▶
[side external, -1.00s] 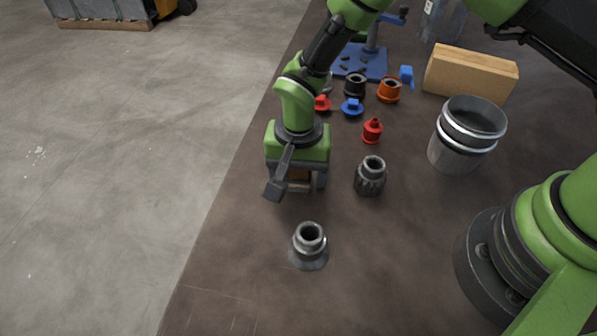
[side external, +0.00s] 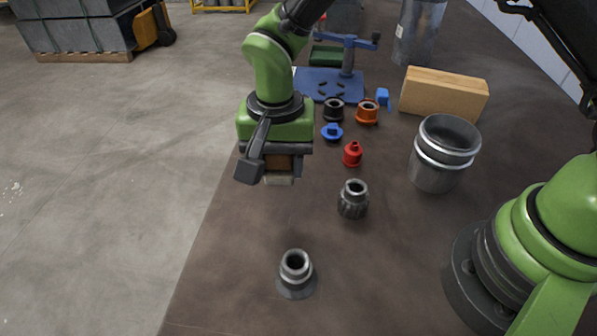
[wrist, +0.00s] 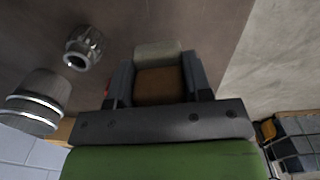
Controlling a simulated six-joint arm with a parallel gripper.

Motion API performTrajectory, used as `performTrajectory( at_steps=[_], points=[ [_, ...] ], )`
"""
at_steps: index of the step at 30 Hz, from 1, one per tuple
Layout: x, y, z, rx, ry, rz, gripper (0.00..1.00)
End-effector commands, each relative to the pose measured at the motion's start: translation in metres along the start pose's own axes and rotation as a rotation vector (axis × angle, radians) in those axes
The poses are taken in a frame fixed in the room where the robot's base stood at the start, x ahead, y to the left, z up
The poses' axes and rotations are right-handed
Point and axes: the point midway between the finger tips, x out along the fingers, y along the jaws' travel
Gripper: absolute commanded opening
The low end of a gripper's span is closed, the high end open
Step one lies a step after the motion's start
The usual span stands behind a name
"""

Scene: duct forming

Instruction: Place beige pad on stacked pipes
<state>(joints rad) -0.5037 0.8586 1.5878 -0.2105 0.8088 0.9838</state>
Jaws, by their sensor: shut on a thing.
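My gripper (side external: 271,168) is shut on a small block with a brown body and a beige pad (side external: 279,180) at its lower end. It holds the pad in the air over the left side of the dark table. In the wrist view the beige pad (wrist: 158,50) shows beyond the brown part, between the two fingers (wrist: 160,78). The stacked pipes (side external: 436,172) look like a wide grey metal cylinder with shiny rings and an open top. They stand upright on the table, well to the right of my gripper, and show at left in the wrist view (wrist: 30,112).
A dark grey fitting (side external: 353,203) and a flanged fitting (side external: 296,277) stand in front. Red (side external: 352,156), blue (side external: 332,132), black (side external: 334,110) and orange (side external: 367,113) parts stand behind. A wooden block (side external: 443,95) is behind the pipes. A blue fixture (side external: 330,82) stands farther back.

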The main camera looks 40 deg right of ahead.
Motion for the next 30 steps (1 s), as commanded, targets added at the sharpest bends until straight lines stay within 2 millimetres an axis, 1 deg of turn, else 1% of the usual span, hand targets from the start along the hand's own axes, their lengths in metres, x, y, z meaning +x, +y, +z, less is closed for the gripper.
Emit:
◀
### Stated goal:
Write out the listing word for word, omitting the pictures it holds.

### Response below:
[side external, -1.00s] 
[side external, +0.00s] 
[wrist, +0.00s] 
Controlling a simulated six-joint arm with a parallel gripper.

Motion API performTrajectory, used as `performTrajectory( at_steps=[_], points=[ [_, ...] ], )`
"""
at_steps: index of the step at 30 Hz, from 1, one per tuple
Layout: x, y, z, rx, ry, rz, gripper (0.00..1.00)
End-effector commands, each relative to the pose measured at the motion's start: translation in metres along the start pose's own axes and rotation as a rotation vector (axis × angle, radians) in those axes
The poses are taken in a frame fixed in the room where the robot's base stood at the start, x ahead, y to the left, z up
The poses' axes and rotations are right-handed
Point and axes: the point midway between the finger tips, x out along the fingers, y along the jaws' travel
Gripper: absolute commanded opening
The low end of a gripper's span is closed, the high end open
Step one lies a step after the motion's start
The usual span stands behind a name
"""

Scene: duct forming

Instruction: Place beige pad on stacked pipes
<state>(joints rad) -0.5037 0.8586 1.5878 -0.2105 0.8088 0.9838</state>
Jaws, by their sensor: shut on a thing.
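My gripper (side external: 271,168) is shut on a small block with a brown body and a beige pad (side external: 279,180) at its lower end. It holds the pad in the air over the left side of the dark table. In the wrist view the beige pad (wrist: 158,50) shows beyond the brown part, between the two fingers (wrist: 160,78). The stacked pipes (side external: 436,172) look like a wide grey metal cylinder with shiny rings and an open top. They stand upright on the table, well to the right of my gripper, and show at left in the wrist view (wrist: 30,112).
A dark grey fitting (side external: 353,203) and a flanged fitting (side external: 296,277) stand in front. Red (side external: 352,156), blue (side external: 332,132), black (side external: 334,110) and orange (side external: 367,113) parts stand behind. A wooden block (side external: 443,95) is behind the pipes. A blue fixture (side external: 330,82) stands farther back.

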The main camera looks 40 deg right of ahead.
Motion for the next 30 steps (1 s), as commanded, targets added at the sharpest bends until straight lines stay within 2 millimetres an axis, 1 deg of turn, else 1% of the usual span, hand targets from the start along the hand's own axes, their lengths in metres, x, y, z meaning +x, +y, +z, less is closed for the gripper.
Emit:

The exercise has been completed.